Courts -- "Law & Mortar: An examination of a courthouse building boom"

This is a series by the Lexington Herald-Leader. Thanks to the Kentucky Law Blog for the link.

The first story, by Linda Blackford, was last Sunday, with the preface:

In 1998, the Kentucky State Supreme Court's new chief justice, Joseph E. Lambert, embarked on an ambitious program to build or improve courthouses in all 120 counties in the state. But a decade and $880 million later, has the courtroom boom been worth the cost?
There are nearly a dozen stories in the series. From Tuesday, a story by Greg Kocher begins:
While Kentucky has chosen to build 65 new judicial centers at a cost of more than $800 million, Texas has distributed about $270 million in matching grants for the renovation of 60 courthouses.

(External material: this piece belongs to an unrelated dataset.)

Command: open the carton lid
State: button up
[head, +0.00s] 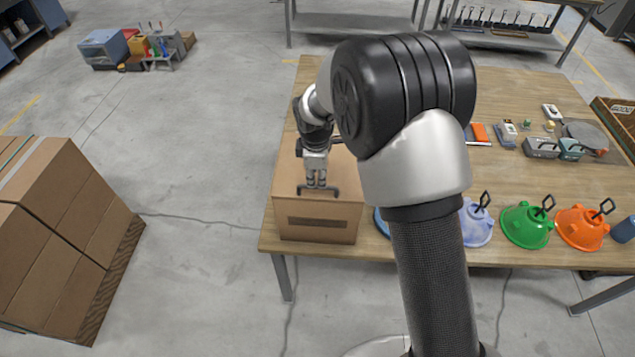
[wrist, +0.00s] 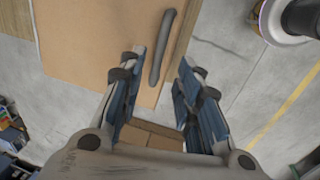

The Texas Historic Courthouse Renovation Program has restored about 50 county courthouses in the past nine years, said Stan Graves, who directs that effort for the Texas Historical Commission. It is the largest preservation grant program ever initiated by a state government.

"We have in no case allowed under our program the demolition of a historic courthouse to put a new judicial center in that spot," he said. "To me, a demolished building has a lot less significance than one that's had to be altered to accommodate some security concerns."

Texas has 254 counties.— more than twice the 120 in Kentucky — and roughly 235 Texas courthouses are considered historically significant. Of those, about 150 were built before 1920, and about 80 were built before 1900.

Contrast the Kentucky building boom with the federal courtroom situation. Tony Mauro of Legal Times reported yesterday in a story that began:
Federal trial judges may start doubling up to reduce the need for courtroom space at a time when budgets are tight and fewer cases go to trial. The Judicial Conference, the policy-making body of the federal judiciary, took baby steps in that direction at its fall closed-door meeting at the Supreme Court on Tuesday.

The conference agreed that in future court construction, every two senior judges will have to share a single courtroom. Similar court-sharing will be considered for magistrate and bankruptcy judges, as well as nonsenior trial judges in larger courthouses. The policy for senior judges may have limited impact, since little new courthouse construction is planned in the near future.

Anthony Scirica, chief judge of the 3rd U.S. Circuit Court of Appeals, said at a press conference following the meeting that the move toward shared courtrooms was part of the judiciary's ongoing cost containment efforts and a response to congressional pressure to find ways to "use courtrooms effectively."

Scirica, who chairs the conference's executive committee, also acknowledged that the number of trials is dropping, with many cases settling or being diverted to private arbitration. In an article in the law review Green Bag last year, Judge D. Brock Hornby of the U.S. District Court for the District of Maine wrote that the number of civil trials in federal court has declined 60 percent since the mid-1980s, transforming the job of judges. But Scirica said it is still "important to have a judge available and a courtroom available" to keep cases moving and for trials to take place when needed.